Within the records that follow, find every line containing the string "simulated". Copy those lines.

Robot episode records
++++++++++
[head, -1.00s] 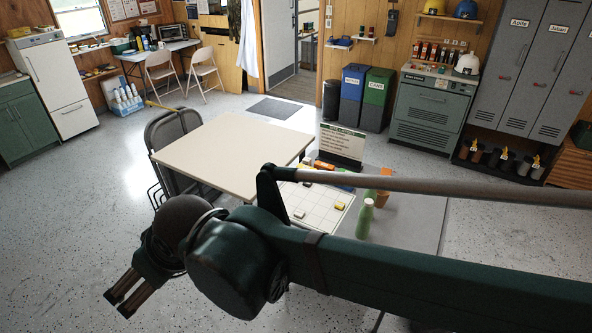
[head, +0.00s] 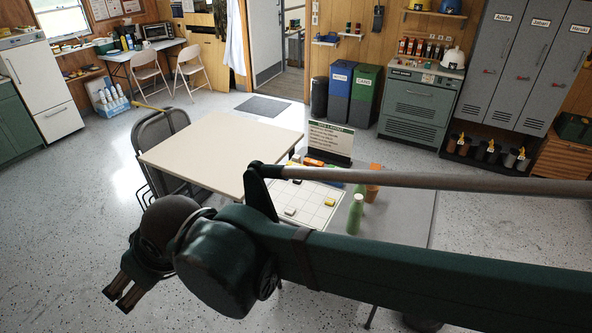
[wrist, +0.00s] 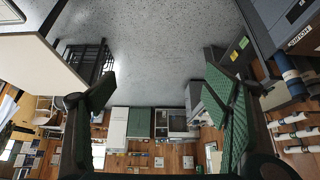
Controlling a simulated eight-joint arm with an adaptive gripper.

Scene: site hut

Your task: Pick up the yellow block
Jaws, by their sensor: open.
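The yellow block (head: 329,201) is small and lies on a white gridded board (head: 312,216) on the grey table, beyond my arm. My gripper (head: 118,297) hangs at the lower left of the head view, over the floor and well left of the block. It is open and empty. In the wrist view my gripper (wrist: 160,92) shows its two green-padded fingers wide apart with only floor and far furniture between them. The yellow block cannot be made out in the wrist view.
A pale block (head: 289,211) also lies on the board. A green bottle (head: 356,214), an orange cone-like item (head: 373,184) and a sign (head: 331,139) stand around it. A cream table (head: 222,150) and a dark chair (head: 158,130) stand left. My arm crosses in front of the grey table (head: 405,228).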

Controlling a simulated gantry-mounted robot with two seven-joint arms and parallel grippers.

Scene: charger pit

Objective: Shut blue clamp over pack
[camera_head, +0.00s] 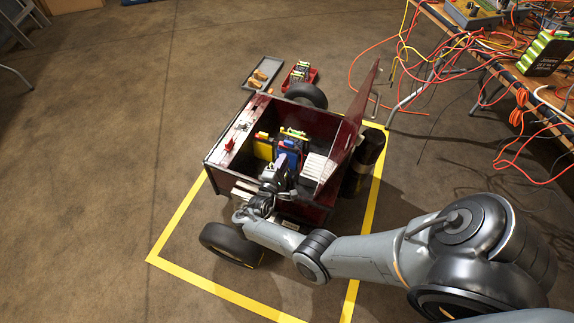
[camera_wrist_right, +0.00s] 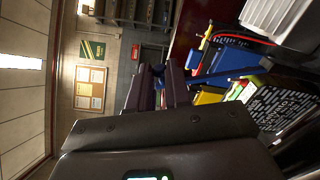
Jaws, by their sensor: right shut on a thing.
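The blue clamp (camera_head: 291,157) is inside the dark red vehicle box, beside the battery pack (camera_head: 293,135). My right gripper (camera_head: 282,168) reaches into the box from the front and is shut on the clamp. In the right wrist view, my gripper's fingers (camera_wrist_right: 157,88) are close together, and a blue part of the clamp (camera_wrist_right: 215,76) shows just right of them. The pack's dark printed face (camera_wrist_right: 280,108) shows beyond it. The gripper and wrist hide part of the clamp, so its exact angle over the pack is unclear. My left gripper is out of view.
The box (camera_head: 227,170) has an open lid (camera_head: 349,130) standing at its right. A yellow block (camera_head: 263,146) stands left of the pack, and a white ribbed part (camera_head: 316,167) right of it. Trays lie behind on the floor. A cable-strewn bench (camera_head: 480,55) is at the right.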

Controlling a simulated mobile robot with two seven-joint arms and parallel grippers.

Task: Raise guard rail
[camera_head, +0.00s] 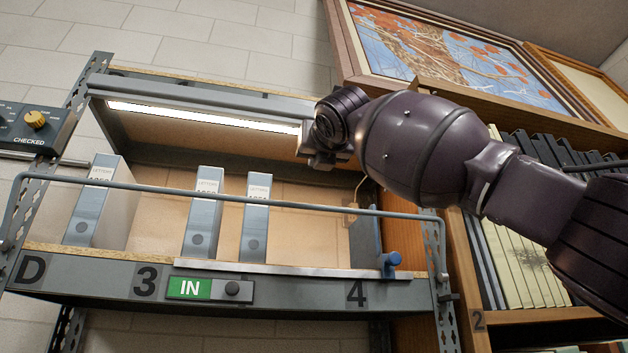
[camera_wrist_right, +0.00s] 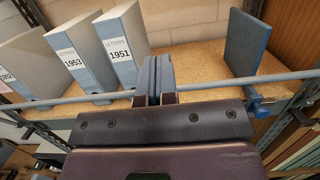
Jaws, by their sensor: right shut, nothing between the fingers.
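The guard rail (camera_head: 300,205) is a thin grey tube across the front of the shelf, above the front edge, with bent ends at both sides. It also crosses the right wrist view (camera_wrist_right: 95,98). My right gripper (camera_wrist_right: 158,68) is shut and empty, its fingers pointing over the shelf. The rail runs across near the base of the fingers; I cannot tell whether they touch. In the head view the right arm comes in from the right, its hand above the rail near the lamp's right end, fingertips hard to make out. My left gripper is not in view.
Grey file boxes (camera_head: 203,212) stand on the shelf (camera_head: 60,268). A lit lamp bar (camera_head: 200,112) hangs above them. A blue knob (camera_head: 389,262) is at the front right, near an upright blue panel (camera_wrist_right: 247,42). A green IN sign (camera_head: 190,288) is on the front edge.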

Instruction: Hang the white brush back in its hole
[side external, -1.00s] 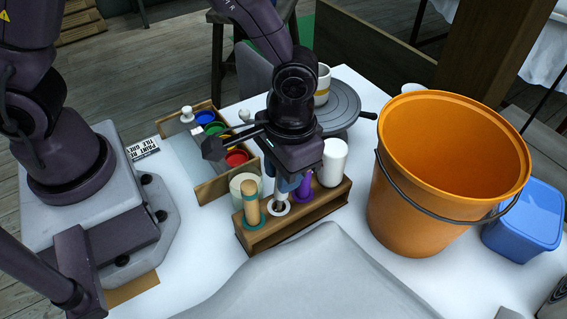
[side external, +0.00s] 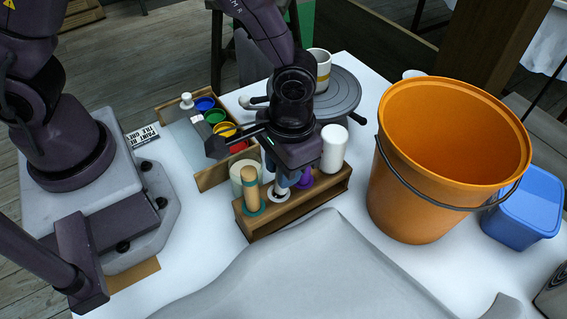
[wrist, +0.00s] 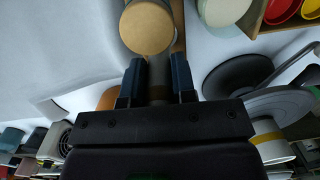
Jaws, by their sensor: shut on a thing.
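The wooden rack (side external: 325,196) stands on the white table, with coloured rings around its holes. My gripper (side external: 290,178) is over the rack, pointing down, shut on the white brush (side external: 281,187). The brush looks upright, and its lower end meets the white ring (side external: 271,197); how deep it sits in the hole is hidden. In the wrist view my gripper's fingers (wrist: 159,80) have a dark grey-brown piece between them. A tan-handled brush (side external: 251,188) stands in the teal-ringed hole to the left. A purple piece (side external: 305,180) stands close on the right.
A white cylinder (side external: 335,150) stands just behind the rack's right end. A paint tray (side external: 212,184) and a pale round container (side external: 238,172) are behind left. A turntable (side external: 343,95) is behind, and an orange bucket (side external: 415,190) stands to the right. A grey form (side external: 320,270) lies in front.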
++++++++++
▶ **Response**
Controlling a simulated eight-joint arm with an adaptive gripper.
Controlling a simulated gantry-mounted robot with two seven-joint arms and parallel grippers.
Controlling a simulated mobile robot with two seven-joint arms and parallel grippers.

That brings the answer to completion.